> _WRITTEN REQUEST_
Everything from the line holding "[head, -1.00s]" through the last line below must be repeated exactly, and nothing else.
:: INPUT
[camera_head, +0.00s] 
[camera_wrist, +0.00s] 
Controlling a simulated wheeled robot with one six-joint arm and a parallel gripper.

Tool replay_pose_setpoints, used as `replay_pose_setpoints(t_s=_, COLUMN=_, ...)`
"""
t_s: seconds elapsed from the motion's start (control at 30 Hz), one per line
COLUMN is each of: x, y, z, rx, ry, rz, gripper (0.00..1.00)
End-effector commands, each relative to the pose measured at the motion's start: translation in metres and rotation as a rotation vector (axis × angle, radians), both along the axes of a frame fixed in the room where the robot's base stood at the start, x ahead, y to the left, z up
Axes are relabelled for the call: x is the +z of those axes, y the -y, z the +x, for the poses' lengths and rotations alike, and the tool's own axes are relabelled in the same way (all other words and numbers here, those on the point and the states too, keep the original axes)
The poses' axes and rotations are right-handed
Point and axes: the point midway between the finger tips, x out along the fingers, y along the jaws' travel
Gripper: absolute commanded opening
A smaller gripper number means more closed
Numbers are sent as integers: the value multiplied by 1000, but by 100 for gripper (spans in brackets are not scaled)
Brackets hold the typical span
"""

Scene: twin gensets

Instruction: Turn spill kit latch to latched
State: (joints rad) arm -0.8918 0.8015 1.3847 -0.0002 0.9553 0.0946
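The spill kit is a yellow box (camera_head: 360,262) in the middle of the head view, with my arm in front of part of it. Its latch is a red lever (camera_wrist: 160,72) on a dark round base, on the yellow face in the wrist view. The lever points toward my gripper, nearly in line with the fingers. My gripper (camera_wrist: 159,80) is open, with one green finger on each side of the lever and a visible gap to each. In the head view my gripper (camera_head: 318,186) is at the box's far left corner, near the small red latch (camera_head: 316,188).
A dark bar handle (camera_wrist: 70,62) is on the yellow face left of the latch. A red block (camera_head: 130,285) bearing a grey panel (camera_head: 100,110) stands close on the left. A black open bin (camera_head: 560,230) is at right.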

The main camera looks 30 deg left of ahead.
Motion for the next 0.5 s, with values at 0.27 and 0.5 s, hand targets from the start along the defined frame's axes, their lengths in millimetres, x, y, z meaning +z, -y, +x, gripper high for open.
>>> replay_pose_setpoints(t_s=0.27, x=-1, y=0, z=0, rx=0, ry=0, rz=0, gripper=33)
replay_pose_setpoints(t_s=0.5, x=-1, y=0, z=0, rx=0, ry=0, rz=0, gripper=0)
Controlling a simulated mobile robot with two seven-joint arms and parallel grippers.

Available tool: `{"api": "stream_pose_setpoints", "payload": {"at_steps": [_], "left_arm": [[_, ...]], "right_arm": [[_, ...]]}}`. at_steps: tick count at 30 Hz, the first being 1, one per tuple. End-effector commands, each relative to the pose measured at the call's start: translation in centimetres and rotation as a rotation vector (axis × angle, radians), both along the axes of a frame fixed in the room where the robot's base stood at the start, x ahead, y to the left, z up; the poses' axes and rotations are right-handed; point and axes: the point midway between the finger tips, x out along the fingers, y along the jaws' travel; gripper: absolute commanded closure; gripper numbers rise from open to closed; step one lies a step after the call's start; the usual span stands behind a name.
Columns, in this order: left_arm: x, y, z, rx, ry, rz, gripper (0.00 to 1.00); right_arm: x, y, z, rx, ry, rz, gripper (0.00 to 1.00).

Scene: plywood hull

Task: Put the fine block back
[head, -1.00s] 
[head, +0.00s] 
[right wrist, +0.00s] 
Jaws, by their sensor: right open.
::::
> _WRITTEN SOLUTION_
[head, -1.00s] 
[head, +0.00s] 
[right wrist, +0.00s] 
Jaws, by their sensor: right open.

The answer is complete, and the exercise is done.